CLAIMS What is claimed is:

1. A method of processing a substrate, the method comprising: conformally depositing a silicon-containing film in one or more recessed features of the substrate; and etching at least a portion of the silicon-containing film to at least one of a desired depth and desired profile by exposing the substrate to a remote plasma.

2. The method of claim 1, wherein the silicon-containing film comprises an amorphous silicon layer.

3. The method of claim 1, wherein the silicon-containing film comprises silicon oxide, silicon nitride, silicon carbide, silicon oxycarbide, silicon carbonitride, silicon oxynitride, or silicon oxycarbonitride.

4. The method of claim 3, wherein conformally depositing the silicon-containing film comprises: flowing a silicon-containing precursor to adsorb on surfaces of the substrate; thermally decomposing the silicon-containing precursor to form an amorphous silicon layer; and exposing the amorphous silicon layer to plasma to convert the amorphous silicon layer to silicon oxide, silicon nitride, silicon carbide, silicon oxycarbide, silicon carbonitride, silicon oxynitride, or silicon oxy carbonitride.

5. The method of claim 1, wherein conformally depositing tiie silicon-containing film comprises: depositing the silicon-containing film by thermal ALD or thermal CVD; and treating the silicon-containing film with a densifying gas plasma.

6. The method of claim 1, wherein the at least one of the desired depth and desired profile of the etch is based on one or more of the following etch parameters: chamber pressure, substrate temperature, exposure time, gas composition, relative concentrations of the gas composition, and RF power.

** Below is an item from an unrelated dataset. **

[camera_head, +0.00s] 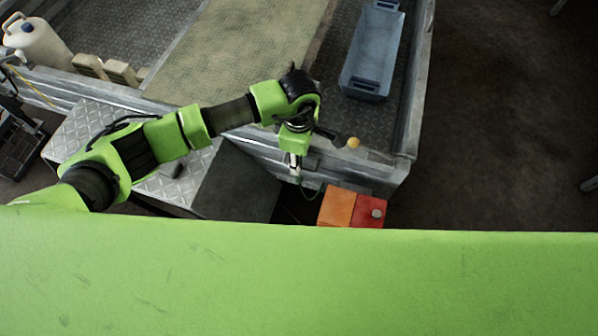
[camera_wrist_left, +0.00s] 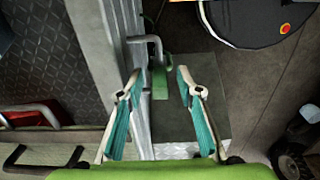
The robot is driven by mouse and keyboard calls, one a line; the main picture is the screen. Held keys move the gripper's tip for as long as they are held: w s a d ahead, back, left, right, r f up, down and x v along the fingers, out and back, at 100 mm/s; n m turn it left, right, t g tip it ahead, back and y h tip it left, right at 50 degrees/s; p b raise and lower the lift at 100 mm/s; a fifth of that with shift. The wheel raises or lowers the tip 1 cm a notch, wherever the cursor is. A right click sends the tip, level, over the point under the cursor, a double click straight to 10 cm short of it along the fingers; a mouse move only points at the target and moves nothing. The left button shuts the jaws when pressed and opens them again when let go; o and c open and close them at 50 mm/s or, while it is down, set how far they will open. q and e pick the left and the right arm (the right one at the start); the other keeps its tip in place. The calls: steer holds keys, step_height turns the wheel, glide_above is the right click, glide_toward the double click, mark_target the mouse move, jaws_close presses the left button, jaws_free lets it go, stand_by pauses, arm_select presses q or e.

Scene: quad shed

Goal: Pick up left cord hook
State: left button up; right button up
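In the left wrist view, a grey bent bracket (camera_wrist_left: 152,44) stands out from the metal side wall, with a small green piece (camera_wrist_left: 160,83) just below it. One of these may be the left cord hook; I cannot tell which. My left gripper (camera_wrist_left: 153,80) is open, its two teal fingers apart on either side of the green piece. No contact shows. In the head view my left gripper (camera_head: 294,175) hangs down beside the trailer's side wall, small and partly hidden by the arm. My right gripper is in neither view.
The metal trailer wall (camera_head: 350,172) runs close beside the gripper. A blue crate (camera_head: 372,50) stands on the trailer bed. A white jug (camera_head: 38,43) is far left.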

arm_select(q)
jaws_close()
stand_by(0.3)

7. A method of processing a substrate, the method comprising: flowing, into a reaction chamber, a silane-based precursor to adsorb in one or more recessed features of the substrate, wherein the substrate is at an elevated temperature to thermally decompose the silane-based precursor and conformally deposit an amorphous silicon layer in the one or more recessed features of the substrate; generating, in a remote plasma chamber upstream of the reaction chamber, a remote plasma comprising radicals of hydrogen, halides, hydrocarbons, fluorocarbons, or combinations thereof; and exposing, in the reaction chamber, the substrate to the remote plasma to etch at least a portion of a silicon-containing layer in the one or more recessed features to at least one of a desired depth and desired profile by modulating one or more of the following etch parameters: chamber pressure, substrate temperature, exposure time, gas composition of the remote plasma, relative concentrations of the gas composition, and RF power.

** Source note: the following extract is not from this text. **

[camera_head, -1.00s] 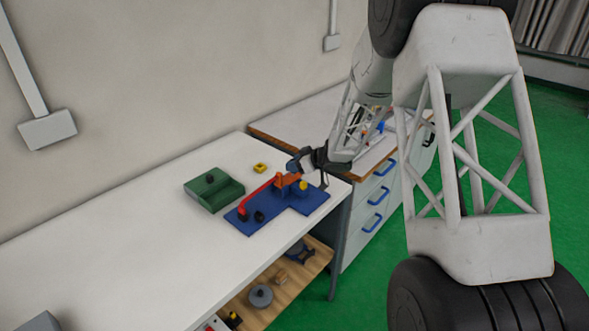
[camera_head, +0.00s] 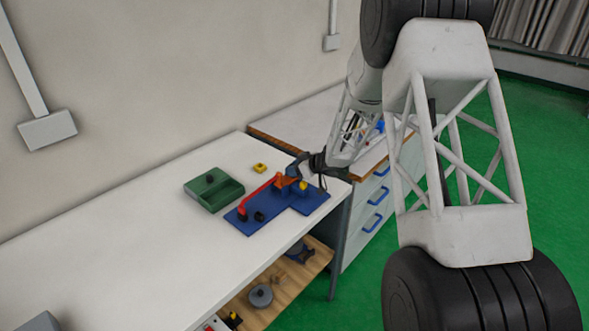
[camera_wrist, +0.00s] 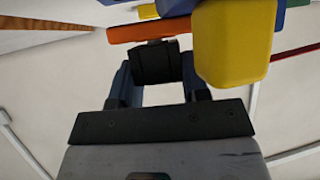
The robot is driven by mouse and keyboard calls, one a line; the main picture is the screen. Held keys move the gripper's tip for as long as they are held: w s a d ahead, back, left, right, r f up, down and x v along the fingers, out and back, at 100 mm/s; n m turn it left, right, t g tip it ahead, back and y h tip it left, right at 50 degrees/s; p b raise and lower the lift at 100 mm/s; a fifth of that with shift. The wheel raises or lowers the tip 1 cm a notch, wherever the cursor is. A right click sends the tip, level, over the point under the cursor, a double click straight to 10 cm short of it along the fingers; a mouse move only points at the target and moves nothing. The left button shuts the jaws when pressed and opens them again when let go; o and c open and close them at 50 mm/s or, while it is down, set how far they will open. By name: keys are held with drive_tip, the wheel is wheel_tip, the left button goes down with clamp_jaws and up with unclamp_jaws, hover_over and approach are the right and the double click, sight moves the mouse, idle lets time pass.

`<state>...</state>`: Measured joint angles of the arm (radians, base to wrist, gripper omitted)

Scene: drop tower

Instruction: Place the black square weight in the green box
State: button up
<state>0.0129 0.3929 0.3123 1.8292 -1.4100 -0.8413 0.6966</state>
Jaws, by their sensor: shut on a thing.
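My gripper (camera_head: 297,167) is at the orange part (camera_head: 286,180) of the tower on the blue base (camera_head: 240,224). In the wrist view a black square weight (camera_wrist: 156,64) sits between the fingertips of my gripper (camera_wrist: 158,76), which is shut on it. The weight is right beside the orange bar (camera_wrist: 149,31); I cannot tell whether they touch. In the head view the weight is hidden by the gripper and tower.
A red bar (camera_head: 260,190) slopes across the blue base. A small black piece (camera_head: 260,217) is near its front edge. A yellow block (camera_wrist: 233,45) is close to the right finger. A yellow square piece (camera_head: 259,168) lies behind the base.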

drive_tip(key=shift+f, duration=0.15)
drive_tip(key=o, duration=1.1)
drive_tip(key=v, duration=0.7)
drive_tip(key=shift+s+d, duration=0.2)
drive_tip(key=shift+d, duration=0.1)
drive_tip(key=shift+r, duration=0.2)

8. A method of processing a substrate housed in a process chamber, the method comprising: introducing a silicon-containing precursor and a reactant to the process chamber at a substrate temperature less than about 700°C to form a silicon-containing film over the substrate without igniting a plasma; after forming the silicon-containing film, performing a plasma treatment operation, the plasma treatment operation comprising: stopping flow of the silicon-containing precursor and the flow of the reactant; introducing a densifying gas into the process chamber; and igniting a plasma to treat the silicon-containing film; and modulating at least one of the silicon-containing precursor, the reactant, or process conditions during the plasma treatment operation to vary at least the composition of or density of the silicon-containing film to form a treated silicon-containing film.

9. The method of claim 8, further comprising: etching at least a portion of the treated silicon-containing film to at least one of a desired depth and desired profile by exposing the substrate to a remote plasma.

10. An apparatus for processing substrates, the apparatus comprising: one or more process chambers, each process chamber comprising a chuck; one or more gas inlets into the process chambers and associated flow-control hardware; and a controller having at least one processor and a memory, wherein the at least one processor and the memory are communicatively connected with one another, the at least one processor is at least operatively connected with the flow-control hardware, and the memory stores computer-executable instructions for controlling the at least one processor to at least control the flow-control hardware to: cause formation of a silicon-containing film over the substrate without igniting a plasma at a substrate temperature of less than about 700°C; and cause the silicon-containing film to be treated using a densifying gas plasma.